▸ GOAL OF THE EXERCISE
Pick out every line holding the string "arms" and copy it.

Robot episode records:
<<<<

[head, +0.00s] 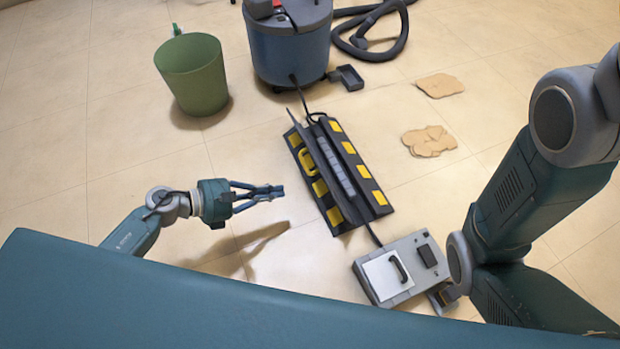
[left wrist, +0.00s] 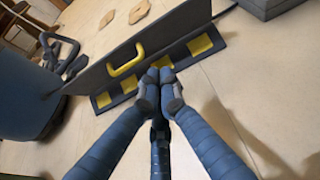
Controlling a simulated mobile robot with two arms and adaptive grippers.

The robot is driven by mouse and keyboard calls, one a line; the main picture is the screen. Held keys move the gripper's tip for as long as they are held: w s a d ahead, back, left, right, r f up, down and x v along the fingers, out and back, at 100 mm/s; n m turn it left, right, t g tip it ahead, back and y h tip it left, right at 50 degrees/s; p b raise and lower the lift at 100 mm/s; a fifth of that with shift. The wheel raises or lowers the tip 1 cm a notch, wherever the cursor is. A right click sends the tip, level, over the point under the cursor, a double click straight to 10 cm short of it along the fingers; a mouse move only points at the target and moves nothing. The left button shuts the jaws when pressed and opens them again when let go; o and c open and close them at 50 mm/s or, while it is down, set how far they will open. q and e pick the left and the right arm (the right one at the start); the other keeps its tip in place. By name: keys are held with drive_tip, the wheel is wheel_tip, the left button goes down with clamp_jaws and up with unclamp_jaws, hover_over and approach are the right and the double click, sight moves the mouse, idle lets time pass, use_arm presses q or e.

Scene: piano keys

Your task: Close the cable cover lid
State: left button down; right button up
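The cable cover (head: 372,198) is a dark floor ramp with yellow patches, lying in the middle of the head view. A row of grey segments (head: 337,168) shows in its central channel. Its lid (left wrist: 185,30) is a dark panel standing open and tilted up along the channel, with a yellow handle (left wrist: 127,60) on the face towards my left gripper. The handle also shows in the head view (head: 306,160). My left gripper (head: 274,191) is left of the cover, apart from it and above the floor. Its fingertips (left wrist: 159,79) are together and empty. My right gripper is not visible.
A blue vacuum (head: 290,50) with a hose stands behind the cover; a green bin (head: 193,75) stands left of it. A grey box with a white panel (head: 388,276) is in front. Flat tan pieces (head: 428,141) lie right. Floor left of the cover is clear.

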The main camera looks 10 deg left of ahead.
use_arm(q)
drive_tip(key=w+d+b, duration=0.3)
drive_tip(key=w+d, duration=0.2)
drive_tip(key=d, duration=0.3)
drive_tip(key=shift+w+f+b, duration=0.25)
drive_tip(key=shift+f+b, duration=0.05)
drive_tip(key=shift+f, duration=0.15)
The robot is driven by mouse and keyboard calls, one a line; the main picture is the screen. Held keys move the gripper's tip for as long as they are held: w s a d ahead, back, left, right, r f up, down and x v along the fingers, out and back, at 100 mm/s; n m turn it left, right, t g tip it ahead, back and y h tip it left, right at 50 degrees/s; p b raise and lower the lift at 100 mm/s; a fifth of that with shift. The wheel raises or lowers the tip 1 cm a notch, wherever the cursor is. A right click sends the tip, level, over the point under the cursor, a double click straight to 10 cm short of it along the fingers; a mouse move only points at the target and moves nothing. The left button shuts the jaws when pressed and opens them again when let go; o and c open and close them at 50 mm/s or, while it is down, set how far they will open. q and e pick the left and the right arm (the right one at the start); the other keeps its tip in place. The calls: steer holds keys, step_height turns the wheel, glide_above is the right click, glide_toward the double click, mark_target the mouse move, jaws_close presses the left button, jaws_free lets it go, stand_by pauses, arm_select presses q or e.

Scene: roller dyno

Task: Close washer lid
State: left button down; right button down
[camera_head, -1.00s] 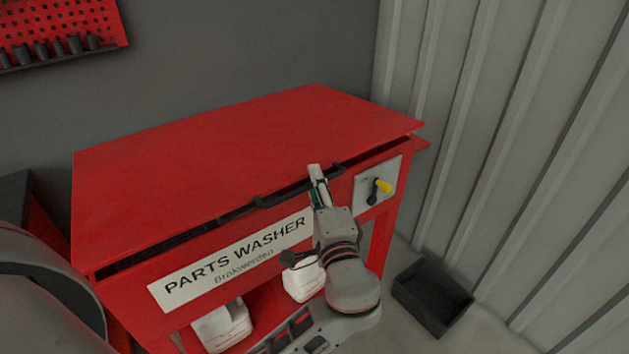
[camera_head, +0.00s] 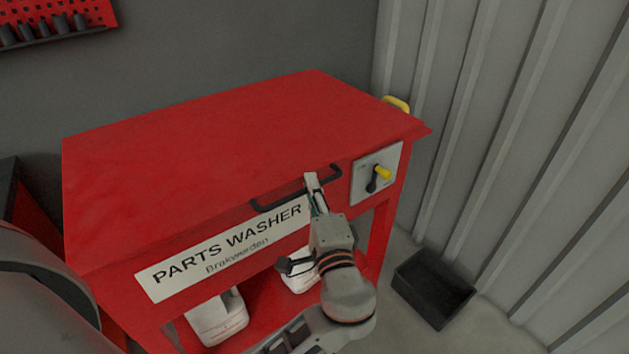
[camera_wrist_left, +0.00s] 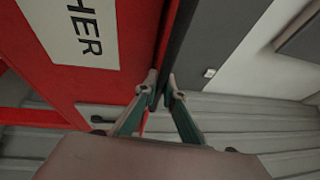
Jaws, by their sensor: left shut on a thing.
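The parts washer lid (camera_head: 230,145) is a broad red panel. It lies down on the red washer body, and no gap shows along its front edge. A black bar handle (camera_head: 268,205) runs along that front edge. My left gripper (camera_head: 312,178) is at the handle, right of its middle, and is shut on it. The left wrist view shows the two fingertips (camera_wrist_left: 161,84) close together beside the red front; the gripped part is mostly hidden there. My right gripper is not in view.
White containers (camera_head: 218,318) stand on the shelf below. A black bin (camera_head: 433,287) lies on the floor near the corrugated wall (camera_head: 500,150).

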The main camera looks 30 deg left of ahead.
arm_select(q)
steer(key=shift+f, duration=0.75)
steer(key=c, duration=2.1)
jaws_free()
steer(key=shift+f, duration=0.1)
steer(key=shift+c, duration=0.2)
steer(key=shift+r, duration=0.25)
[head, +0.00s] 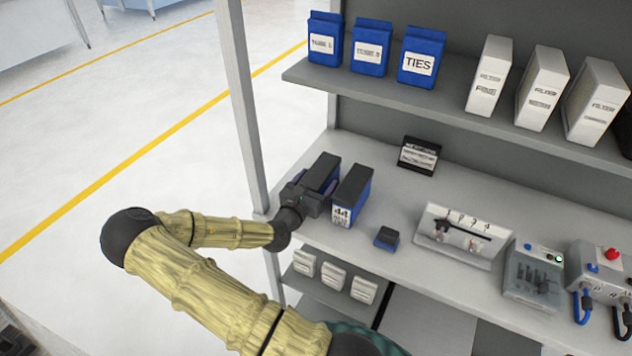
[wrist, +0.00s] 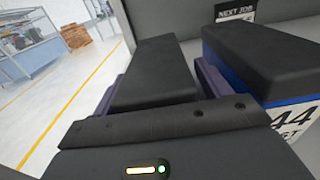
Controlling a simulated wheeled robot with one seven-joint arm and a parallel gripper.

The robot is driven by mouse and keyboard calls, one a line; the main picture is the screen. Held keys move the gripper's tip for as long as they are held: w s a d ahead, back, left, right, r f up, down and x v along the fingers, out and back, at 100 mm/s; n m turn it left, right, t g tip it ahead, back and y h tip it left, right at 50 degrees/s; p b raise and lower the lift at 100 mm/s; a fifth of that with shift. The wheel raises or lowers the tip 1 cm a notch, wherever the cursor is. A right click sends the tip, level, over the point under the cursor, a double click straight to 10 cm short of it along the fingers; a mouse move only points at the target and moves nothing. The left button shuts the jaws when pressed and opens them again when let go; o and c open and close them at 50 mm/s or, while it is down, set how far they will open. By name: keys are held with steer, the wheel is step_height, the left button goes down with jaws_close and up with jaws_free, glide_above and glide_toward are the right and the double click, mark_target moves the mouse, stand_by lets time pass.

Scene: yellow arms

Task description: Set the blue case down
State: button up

>>>>

▸ OUTPUT BELOW
Controlling a simulated mobile robot with two arms and adaptive grippers.
Scene: yellow arms

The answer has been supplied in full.